Constructing the Box

Now for the fun part making it happen. There are a number of ways to walk you through the construction process. To keep things simple, I'll break down the project into a number of goals and enumerate the steps I took to accomplish the goal. Following the plan as outlined should get you a completed speaker without too much drama, but feel free to modify them to your own tastes. Along the way, I'll also call out a number of tips that apply to the various steps. Consider them a list of my own lessons learned on this project and the 'why' I did things a certain way. Also, I'll be referring to the parts I used in the project, and this list is located at the end of the document along with costs and possible sources.

Creating the Basic Speaker Components

The first goal is a big one, to create each of the thirteen panels required to construct the speaker. Refer to the diagram below for the dimensions of each of the panels. Notice that each panel has a label that may be referred to below.

 



Tip: Refer to the Top and Bottom panels to see final box dimensions.

1. Cut all panels to size. Mark each panel as noted in the cutout diagram (Top, Bottom, etc). Note that because we are building a speaker with sloping sides, not all of our cuts will be made with the saw blade set at 90 degrees. There is roughly a 5 degree angle at the top and bottom of each panel to account for the slope of the box. Because of this angle, the Front, Back, Left, and Right panels will have the shape of a rhombus if examined on edge. For the Top and Bottom panel, this 5 degree angle is canted in toward the center of the box think severely squashed mini-pyramids. The interior panels for the Isobaric Chamber can each be 90 degree cuts.

Tip: There are a number of ways to make these cuts. First you could use a table saw. This can be very accurate, but the largest panels can be awkward to handle on the saw. What worked well for me was to use a saw guide (available at many hardware stores) and a circular saw. The guide can be clamped to the panel being cut to provide a straight edge to guide the circular saw cut. Both methods use a 5 degree tilt in the saw blade (from 90 degrees) to achieve the correct angle.

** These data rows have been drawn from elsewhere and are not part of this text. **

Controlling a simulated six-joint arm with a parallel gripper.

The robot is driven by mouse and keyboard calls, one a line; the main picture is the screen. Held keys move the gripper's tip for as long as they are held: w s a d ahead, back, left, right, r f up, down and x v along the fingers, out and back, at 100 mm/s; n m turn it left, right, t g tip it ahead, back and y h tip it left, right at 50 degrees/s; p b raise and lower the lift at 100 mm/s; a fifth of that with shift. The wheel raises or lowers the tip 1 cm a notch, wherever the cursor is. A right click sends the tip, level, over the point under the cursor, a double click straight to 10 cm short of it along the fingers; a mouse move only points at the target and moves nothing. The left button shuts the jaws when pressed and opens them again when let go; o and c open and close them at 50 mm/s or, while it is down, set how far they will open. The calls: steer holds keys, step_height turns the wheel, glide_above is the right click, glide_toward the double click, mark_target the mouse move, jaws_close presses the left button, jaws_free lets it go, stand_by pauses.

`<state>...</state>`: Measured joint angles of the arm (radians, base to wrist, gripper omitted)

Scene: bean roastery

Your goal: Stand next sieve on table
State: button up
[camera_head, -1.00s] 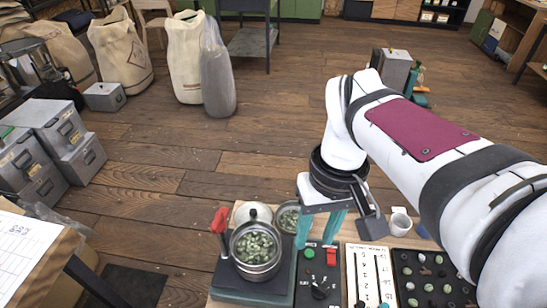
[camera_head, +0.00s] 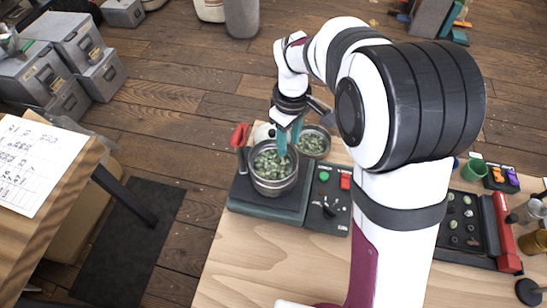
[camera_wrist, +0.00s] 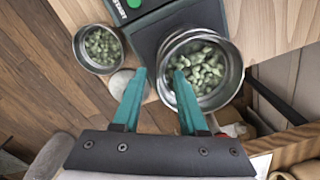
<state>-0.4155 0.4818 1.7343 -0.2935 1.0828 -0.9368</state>
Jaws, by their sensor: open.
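A round metal sieve (camera_head: 273,187) with green beans sits on a dark green machine (camera_head: 244,200); rims in the wrist view suggest it is stacked on another. The sieve also shows in the wrist view (camera_wrist: 237,75). My gripper (camera_head: 289,142) points down at its far right edge, open and empty. In the wrist view my gripper (camera_wrist: 160,75) has one teal finger outside the sieve wall and the other over the beans, with the rim between them. I cannot tell how deep the fingertips are. Another sieve (camera_head: 315,142) with beans stands behind, on the table (camera_head: 225,270).
A red-handled part (camera_head: 240,137) rises at the machine's left. A panel with a knob (camera_head: 329,208) and green and red buttons adjoins it. A dark sample tray (camera_head: 462,222) lies right, beyond my arm. Bare table lies in front of the machine.

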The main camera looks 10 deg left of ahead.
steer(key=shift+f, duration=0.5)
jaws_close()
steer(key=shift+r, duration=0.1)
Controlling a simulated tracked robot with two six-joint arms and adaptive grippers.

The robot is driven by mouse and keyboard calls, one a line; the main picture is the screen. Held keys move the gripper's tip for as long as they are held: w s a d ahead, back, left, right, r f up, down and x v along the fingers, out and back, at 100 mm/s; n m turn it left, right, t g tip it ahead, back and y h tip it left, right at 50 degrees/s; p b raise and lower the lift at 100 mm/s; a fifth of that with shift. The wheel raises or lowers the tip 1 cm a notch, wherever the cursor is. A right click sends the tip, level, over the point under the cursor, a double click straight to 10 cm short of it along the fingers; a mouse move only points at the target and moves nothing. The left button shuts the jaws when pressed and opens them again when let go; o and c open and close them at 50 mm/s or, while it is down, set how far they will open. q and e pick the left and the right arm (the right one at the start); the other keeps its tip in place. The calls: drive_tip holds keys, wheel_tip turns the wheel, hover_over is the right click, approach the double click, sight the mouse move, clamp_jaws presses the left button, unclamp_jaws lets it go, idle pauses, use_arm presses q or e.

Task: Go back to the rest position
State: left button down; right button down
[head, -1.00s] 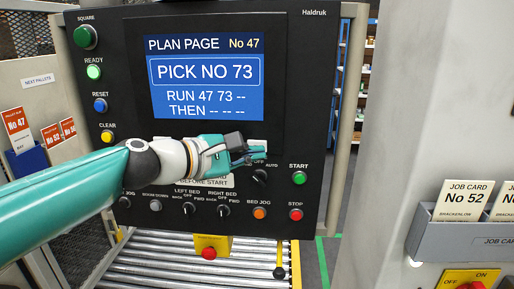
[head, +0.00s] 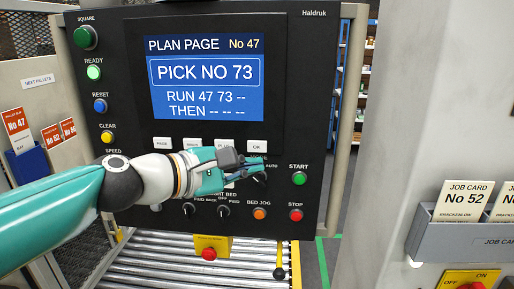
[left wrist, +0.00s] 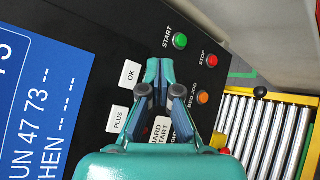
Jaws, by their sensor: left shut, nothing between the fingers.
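My left gripper (head: 256,170) is in front of the lower part of the black control panel (head: 284,128). Its teal fingers are shut and empty, over the mode switch area below the white OK key (head: 257,146). In the left wrist view the closed fingertips (left wrist: 160,66) show between the OK key (left wrist: 130,74) and the green START button (left wrist: 180,41). I cannot tell whether the fingertips touch the panel. My left arm hides some labels and knobs on the panel. My right gripper is not in view.
The blue screen (head: 207,78) reads PICK NO 73. A roller conveyor (head: 150,262) and a red button on a yellow box (head: 209,253) are below the panel. A grey card holder (head: 462,240) and a pale column (head: 385,130) stand at the right.

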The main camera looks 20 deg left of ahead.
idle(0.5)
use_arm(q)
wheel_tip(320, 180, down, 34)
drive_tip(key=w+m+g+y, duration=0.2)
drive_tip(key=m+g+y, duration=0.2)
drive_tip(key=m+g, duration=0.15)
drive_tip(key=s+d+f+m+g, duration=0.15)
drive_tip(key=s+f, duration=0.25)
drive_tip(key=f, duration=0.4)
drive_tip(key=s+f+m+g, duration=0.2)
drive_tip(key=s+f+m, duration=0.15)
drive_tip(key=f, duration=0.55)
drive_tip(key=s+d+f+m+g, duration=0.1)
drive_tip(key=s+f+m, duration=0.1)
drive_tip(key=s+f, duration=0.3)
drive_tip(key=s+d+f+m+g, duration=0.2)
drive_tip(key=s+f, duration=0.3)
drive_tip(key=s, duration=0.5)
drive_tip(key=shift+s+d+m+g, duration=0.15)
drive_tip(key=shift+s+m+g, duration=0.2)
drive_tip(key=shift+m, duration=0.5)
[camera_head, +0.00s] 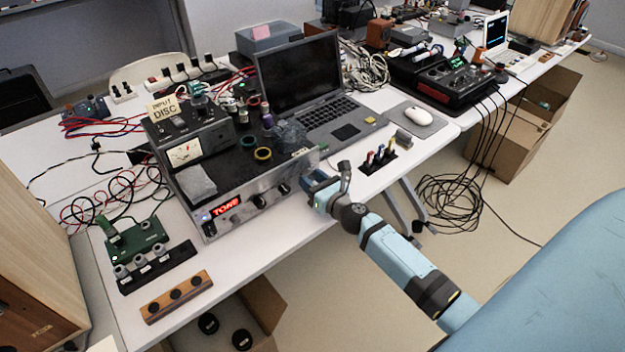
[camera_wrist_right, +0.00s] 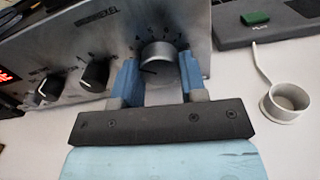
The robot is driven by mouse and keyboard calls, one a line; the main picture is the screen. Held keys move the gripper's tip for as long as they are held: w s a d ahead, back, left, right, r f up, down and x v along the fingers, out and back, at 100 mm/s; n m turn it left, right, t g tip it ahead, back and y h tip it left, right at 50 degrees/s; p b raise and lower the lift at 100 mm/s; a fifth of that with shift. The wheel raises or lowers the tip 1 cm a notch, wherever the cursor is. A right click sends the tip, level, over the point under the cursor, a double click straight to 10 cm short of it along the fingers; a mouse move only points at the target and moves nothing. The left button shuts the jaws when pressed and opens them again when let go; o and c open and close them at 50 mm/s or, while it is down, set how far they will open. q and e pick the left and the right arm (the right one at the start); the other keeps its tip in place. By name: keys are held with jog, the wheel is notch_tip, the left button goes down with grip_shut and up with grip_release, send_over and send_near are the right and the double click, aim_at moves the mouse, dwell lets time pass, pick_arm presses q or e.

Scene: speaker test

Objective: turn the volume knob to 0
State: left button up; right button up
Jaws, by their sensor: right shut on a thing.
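The volume knob (camera_wrist_right: 158,55) is a large silver round knob on the amplifier's (camera_wrist_right: 62,42) metal front. In the right wrist view a dark pointer line on its face points to the lower left. In the head view my right gripper (camera_head: 316,184) is at the right end of the amplifier front (camera_head: 240,212) and hides the knob. My left gripper is not in view.
Two smaller black knobs, a left one (camera_wrist_right: 48,88) and a right one (camera_wrist_right: 97,73), sit left of the volume knob. The table edge is in front, with open floor beyond.

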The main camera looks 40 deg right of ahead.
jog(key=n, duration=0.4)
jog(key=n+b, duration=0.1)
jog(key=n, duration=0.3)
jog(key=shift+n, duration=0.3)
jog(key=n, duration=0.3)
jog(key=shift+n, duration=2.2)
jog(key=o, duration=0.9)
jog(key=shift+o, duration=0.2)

Tip: Remember to account for the size of the saw blade when making the cuts

2. Find and mark the center lines (long and short orientation of each, and therefore the exact center of each panel) of the Right, Left, Top, and Isobaric Top panels.

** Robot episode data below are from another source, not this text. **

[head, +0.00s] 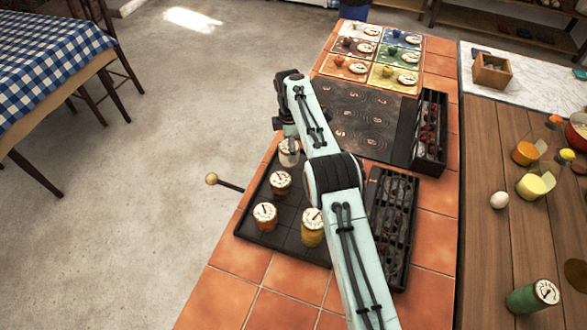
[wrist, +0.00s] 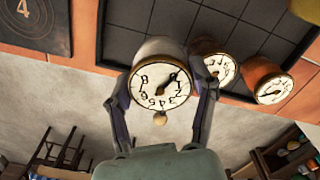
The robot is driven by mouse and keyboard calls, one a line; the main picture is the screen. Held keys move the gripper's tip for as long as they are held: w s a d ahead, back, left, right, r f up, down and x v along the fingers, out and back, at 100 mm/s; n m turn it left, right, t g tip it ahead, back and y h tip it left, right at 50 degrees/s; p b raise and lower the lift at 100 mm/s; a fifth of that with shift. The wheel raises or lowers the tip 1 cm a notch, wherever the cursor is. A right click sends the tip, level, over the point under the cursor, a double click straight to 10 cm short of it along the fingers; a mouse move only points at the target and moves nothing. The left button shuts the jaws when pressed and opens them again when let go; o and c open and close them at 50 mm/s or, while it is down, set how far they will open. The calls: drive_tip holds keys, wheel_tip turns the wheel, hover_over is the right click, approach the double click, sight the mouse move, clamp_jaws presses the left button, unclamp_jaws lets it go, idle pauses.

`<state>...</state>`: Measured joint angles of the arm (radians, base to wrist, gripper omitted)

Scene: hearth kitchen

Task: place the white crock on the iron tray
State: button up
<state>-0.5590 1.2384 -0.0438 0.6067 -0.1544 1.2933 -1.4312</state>
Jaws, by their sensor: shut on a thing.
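The white crock (head: 289,158) has a dial on its lid, and it also shows in the wrist view (wrist: 158,48). My gripper (wrist: 160,103) is shut on it, one finger on each side. In the head view my gripper (head: 289,140) is at the far left corner of the iron tray (head: 258,232). The dark tray, marked in squares, also shows behind the crock in the wrist view (wrist: 140,14). I cannot tell whether the crock touches the tray. A brown crock (head: 280,183), an orange crock (head: 265,214) and a yellow crock (head: 312,232) stand on the tray.
A rod with a wooden knob (head: 211,179) sticks out left of the tray. A numbered dark plate (head: 360,115) lies beyond. Black grated boxes (head: 393,225) line the right side. Coloured squares (head: 410,58) with small items are at the far end. My arm hides part of the tray.

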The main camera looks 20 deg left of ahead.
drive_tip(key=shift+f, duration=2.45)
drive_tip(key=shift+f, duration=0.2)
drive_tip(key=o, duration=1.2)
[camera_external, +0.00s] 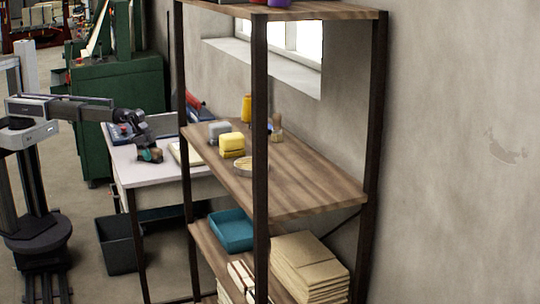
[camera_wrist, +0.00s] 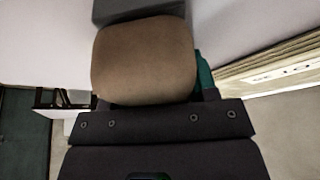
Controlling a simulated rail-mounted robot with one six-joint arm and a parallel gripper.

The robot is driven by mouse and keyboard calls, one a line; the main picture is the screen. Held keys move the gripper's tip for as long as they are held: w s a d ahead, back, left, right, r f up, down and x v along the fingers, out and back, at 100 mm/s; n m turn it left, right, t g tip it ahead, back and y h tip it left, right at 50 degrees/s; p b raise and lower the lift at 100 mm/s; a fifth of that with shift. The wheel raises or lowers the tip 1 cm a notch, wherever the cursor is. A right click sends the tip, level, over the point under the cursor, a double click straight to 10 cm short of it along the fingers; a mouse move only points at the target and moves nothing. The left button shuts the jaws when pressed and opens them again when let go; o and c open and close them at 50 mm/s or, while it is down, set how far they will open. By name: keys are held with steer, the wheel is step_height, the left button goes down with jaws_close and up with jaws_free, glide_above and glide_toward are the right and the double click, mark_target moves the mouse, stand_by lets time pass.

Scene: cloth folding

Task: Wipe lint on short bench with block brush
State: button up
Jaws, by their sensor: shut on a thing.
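My gripper (camera_external: 149,150) is over the white-topped short bench (camera_external: 148,180), pointing down close to its surface. It is shut on the block brush, a brown rounded block (camera_wrist: 145,60) that fills the middle of the wrist view. A bit of teal shows at its right edge. The brush is small and dark in the external view, and I cannot tell whether it touches the bench top. The pale bench top also shows in the wrist view (camera_wrist: 240,25). I cannot make out any lint.
A pale flat stack (camera_external: 184,154) lies right of my gripper. Red and blue items (camera_external: 120,132) sit at the bench's left rear. A wooden shelf rack (camera_external: 300,180) stands in front, bearing a yellow block (camera_external: 232,144) and a teal tray (camera_external: 232,230). A dark bin (camera_external: 118,245) is below.

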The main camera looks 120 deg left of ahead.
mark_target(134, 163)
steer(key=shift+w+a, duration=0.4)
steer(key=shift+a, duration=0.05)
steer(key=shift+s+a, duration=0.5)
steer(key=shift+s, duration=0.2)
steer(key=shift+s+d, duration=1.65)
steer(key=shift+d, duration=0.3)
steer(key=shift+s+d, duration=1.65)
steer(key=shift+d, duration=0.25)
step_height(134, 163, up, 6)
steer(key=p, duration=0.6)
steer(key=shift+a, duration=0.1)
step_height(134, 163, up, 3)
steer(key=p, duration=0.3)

3. Using the center line you just marked on the long access, find and mark the 1/3 and 2/3 points along this centerline to divide the panel in thirds.

4. Mark each panel to indicate the intended orientation of each panel. Mainly what will be the outside and inside of each individual panel. This is important since the panels have a correct orientation due to the angles required in the pyramid.

5. Cut the holes for the 12" drivers in the Isobaric Top Panel and the Front panel. In the Isobaric Top, the center of this hole is the 'x' you marked earlier in the center of the panel. The center of the hole in the Front panel is somewhat flexible. I tried to go as low as possible in the panel to maintain a low center of gravity (best to keep this beast on its feet!) while allowing clearance for the Isobaric Chamber. This turned out to be roughly 10" from the bottom or slightly under the panel third marked above.

Tip: Verify the dimensions of the hole before making any cuts. Use a tape measure or ideally the cutout template provided by manufacturer.

Tip: To cut all these holes in the box, I used a Jasper circle jig and a router. The circle jig is similar to the school compass (you know - you always had to get one for school but rarely used it for anything but a paper punch) that is designed to attach to the bottom plate of many routers to cut nice clean holes. You could also get the holes made using a hole saw, jig saw or something similar.

Tip: When using the Jasper circle jig, make sure that there is clearance under the router bit or you could potentially put a nice smile in your work bench not that it EVER happened to me (I deny that I have photos)!

6. Cut the holes in the Top panel for the two 2" ports. The centers of the cutouts for these ports are the Xs that were made at the 1/3 and 2/3 points along the centerline of the Top panel.

7. Cut the 1" holes in the center of the Left and Right panels marked out earlier for dowel cross bracing (these are holes through the panel).

Tip: Instead of a hole saw or circle jig, I used a 1-1/8" Irwin bit to make the holes the slight oversize helps account for the slope of the box - just remember to use plenty of glue when assembling to seal things up.